* **TASK DIRECTIONS**
Sift the material for lines containing "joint", and return them.

◇ ◇ ◇ ◇ ◇ ◇ ◇

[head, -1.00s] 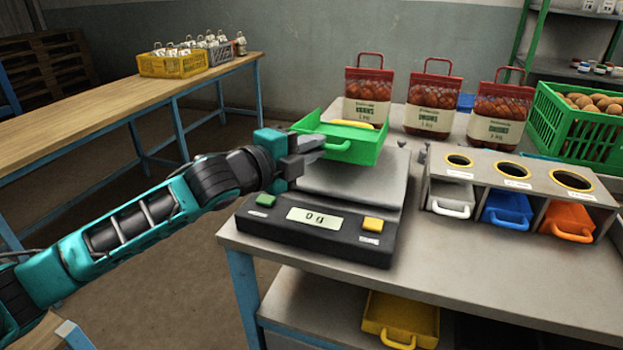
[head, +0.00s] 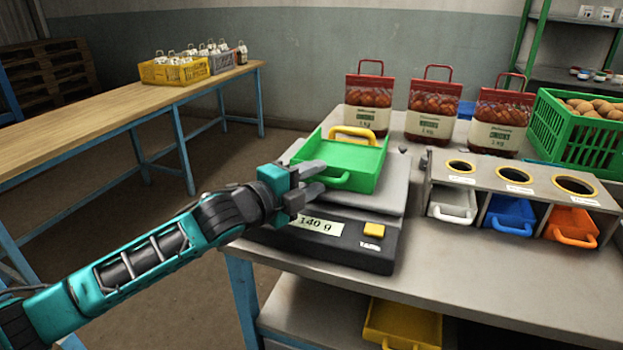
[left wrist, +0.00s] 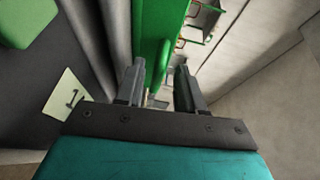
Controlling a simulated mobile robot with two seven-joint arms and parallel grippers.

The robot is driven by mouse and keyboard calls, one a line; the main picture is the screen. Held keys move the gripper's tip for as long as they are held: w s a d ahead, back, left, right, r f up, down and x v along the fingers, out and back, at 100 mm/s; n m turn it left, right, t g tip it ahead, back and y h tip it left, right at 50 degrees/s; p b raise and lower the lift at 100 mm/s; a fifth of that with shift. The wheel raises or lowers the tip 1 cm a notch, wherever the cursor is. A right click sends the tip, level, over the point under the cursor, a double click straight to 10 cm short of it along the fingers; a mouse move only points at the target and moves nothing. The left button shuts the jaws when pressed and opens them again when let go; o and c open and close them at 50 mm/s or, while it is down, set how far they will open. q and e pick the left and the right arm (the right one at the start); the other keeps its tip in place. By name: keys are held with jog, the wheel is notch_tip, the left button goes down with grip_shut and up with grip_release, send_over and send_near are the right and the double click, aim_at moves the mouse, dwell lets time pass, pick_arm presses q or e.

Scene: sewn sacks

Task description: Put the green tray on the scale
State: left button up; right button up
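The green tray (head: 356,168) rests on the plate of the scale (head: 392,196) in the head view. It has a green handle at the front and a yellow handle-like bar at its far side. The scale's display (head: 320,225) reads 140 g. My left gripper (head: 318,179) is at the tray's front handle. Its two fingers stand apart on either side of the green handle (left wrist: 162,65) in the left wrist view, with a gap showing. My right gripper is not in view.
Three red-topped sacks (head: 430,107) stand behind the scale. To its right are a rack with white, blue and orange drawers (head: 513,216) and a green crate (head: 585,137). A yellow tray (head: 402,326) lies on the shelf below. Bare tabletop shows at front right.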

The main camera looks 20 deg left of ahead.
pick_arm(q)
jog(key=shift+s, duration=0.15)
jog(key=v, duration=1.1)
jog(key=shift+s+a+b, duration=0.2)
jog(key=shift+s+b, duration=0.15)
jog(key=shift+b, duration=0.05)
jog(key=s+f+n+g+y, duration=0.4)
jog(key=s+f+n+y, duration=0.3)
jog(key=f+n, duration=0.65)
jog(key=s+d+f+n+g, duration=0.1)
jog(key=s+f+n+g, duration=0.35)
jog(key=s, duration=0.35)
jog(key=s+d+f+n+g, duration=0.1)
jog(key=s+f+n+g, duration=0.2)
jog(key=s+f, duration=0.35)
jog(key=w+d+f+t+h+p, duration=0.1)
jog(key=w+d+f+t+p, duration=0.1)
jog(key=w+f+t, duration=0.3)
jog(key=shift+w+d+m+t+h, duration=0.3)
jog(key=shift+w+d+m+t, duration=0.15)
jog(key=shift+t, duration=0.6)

◇ ◇ ◇ ◇ ◇ ◇ ◇

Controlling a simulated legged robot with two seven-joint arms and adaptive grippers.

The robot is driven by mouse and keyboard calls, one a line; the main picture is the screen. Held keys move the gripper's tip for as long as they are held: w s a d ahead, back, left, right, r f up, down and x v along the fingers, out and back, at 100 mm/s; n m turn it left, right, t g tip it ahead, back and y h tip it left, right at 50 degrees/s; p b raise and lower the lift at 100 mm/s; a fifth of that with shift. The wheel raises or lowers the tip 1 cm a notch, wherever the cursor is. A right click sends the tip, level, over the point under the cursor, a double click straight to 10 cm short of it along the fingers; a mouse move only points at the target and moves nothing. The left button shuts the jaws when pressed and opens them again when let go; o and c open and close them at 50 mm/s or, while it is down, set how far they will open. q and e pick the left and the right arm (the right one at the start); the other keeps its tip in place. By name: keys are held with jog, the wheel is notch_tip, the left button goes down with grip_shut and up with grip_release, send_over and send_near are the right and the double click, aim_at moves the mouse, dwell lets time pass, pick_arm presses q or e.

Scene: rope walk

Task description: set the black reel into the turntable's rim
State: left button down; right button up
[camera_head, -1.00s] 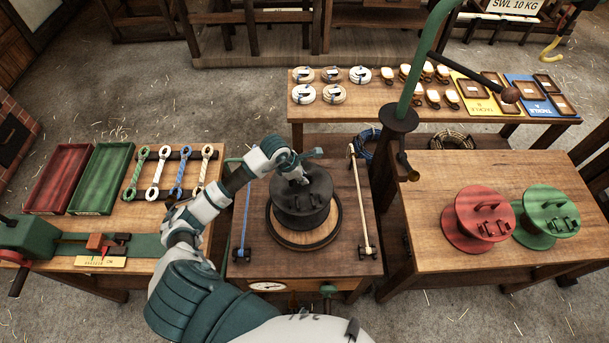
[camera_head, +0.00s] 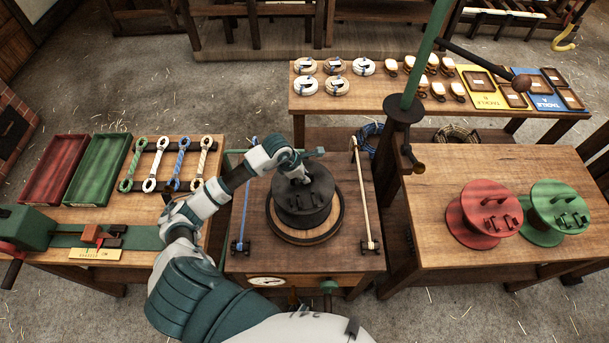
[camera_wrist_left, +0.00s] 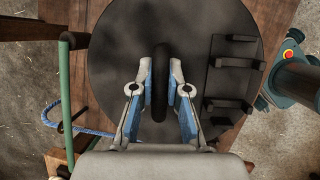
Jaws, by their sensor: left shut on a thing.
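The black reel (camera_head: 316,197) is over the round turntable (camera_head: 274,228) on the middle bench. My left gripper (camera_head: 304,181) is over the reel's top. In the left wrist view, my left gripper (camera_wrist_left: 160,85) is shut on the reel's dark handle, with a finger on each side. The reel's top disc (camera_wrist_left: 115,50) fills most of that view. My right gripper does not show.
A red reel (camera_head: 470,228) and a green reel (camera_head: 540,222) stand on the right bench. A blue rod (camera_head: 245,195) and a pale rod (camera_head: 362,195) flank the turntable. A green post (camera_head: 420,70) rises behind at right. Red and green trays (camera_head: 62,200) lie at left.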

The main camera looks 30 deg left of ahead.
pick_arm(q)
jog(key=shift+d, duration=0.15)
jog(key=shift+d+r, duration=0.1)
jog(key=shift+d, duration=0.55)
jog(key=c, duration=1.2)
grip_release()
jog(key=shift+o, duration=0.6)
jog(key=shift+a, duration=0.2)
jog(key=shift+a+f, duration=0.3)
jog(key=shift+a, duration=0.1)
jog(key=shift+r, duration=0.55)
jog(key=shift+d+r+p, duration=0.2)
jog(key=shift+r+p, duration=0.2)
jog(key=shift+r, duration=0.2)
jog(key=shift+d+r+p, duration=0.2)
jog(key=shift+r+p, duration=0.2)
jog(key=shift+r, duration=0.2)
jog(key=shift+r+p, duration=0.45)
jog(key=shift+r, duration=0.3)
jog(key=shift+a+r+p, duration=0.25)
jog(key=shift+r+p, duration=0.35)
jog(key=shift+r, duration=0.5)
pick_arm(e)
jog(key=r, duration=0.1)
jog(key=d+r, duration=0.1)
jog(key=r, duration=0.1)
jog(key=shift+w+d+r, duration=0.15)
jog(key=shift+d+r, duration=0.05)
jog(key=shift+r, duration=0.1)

◇ ◇ ◇ ◇ ◇ ◇ ◇

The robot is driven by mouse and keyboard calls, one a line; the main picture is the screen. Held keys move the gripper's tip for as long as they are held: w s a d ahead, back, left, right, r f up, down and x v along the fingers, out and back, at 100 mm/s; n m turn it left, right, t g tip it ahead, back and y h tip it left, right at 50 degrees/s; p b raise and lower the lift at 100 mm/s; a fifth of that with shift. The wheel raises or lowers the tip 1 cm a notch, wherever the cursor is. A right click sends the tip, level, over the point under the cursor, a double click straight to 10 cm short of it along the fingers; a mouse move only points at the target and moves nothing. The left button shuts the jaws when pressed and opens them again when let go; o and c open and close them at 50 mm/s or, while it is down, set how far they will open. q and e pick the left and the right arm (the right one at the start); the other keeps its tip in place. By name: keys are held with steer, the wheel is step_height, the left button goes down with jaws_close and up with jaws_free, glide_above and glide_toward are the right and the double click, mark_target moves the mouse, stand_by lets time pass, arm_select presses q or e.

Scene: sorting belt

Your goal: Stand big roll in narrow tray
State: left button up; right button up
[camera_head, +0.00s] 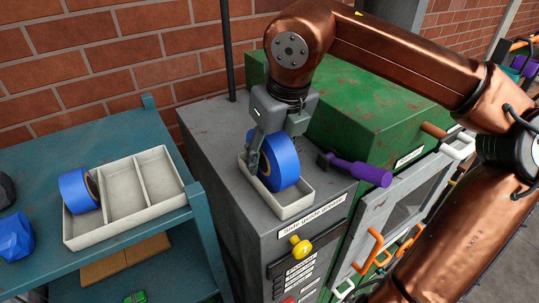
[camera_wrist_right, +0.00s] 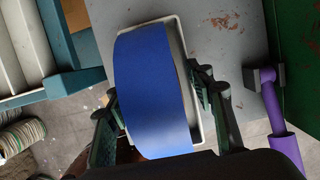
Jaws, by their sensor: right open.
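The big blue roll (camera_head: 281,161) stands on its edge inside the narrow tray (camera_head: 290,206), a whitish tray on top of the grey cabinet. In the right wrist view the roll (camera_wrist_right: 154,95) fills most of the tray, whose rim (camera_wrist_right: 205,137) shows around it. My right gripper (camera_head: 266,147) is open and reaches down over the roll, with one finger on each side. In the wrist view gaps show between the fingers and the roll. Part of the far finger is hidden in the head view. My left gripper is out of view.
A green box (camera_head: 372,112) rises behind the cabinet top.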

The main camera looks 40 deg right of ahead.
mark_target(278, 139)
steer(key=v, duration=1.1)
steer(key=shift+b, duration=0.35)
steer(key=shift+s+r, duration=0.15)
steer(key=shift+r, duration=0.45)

◇ ◇ ◇ ◇ ◇ ◇ ◇

* **RESULT OF THIS TASK**
Controlling a simulated mobile robot with two seven-joint arms and parallel grippers.
Controlling a simulated legged robot with two seven-joint arms and adaptive grippers.

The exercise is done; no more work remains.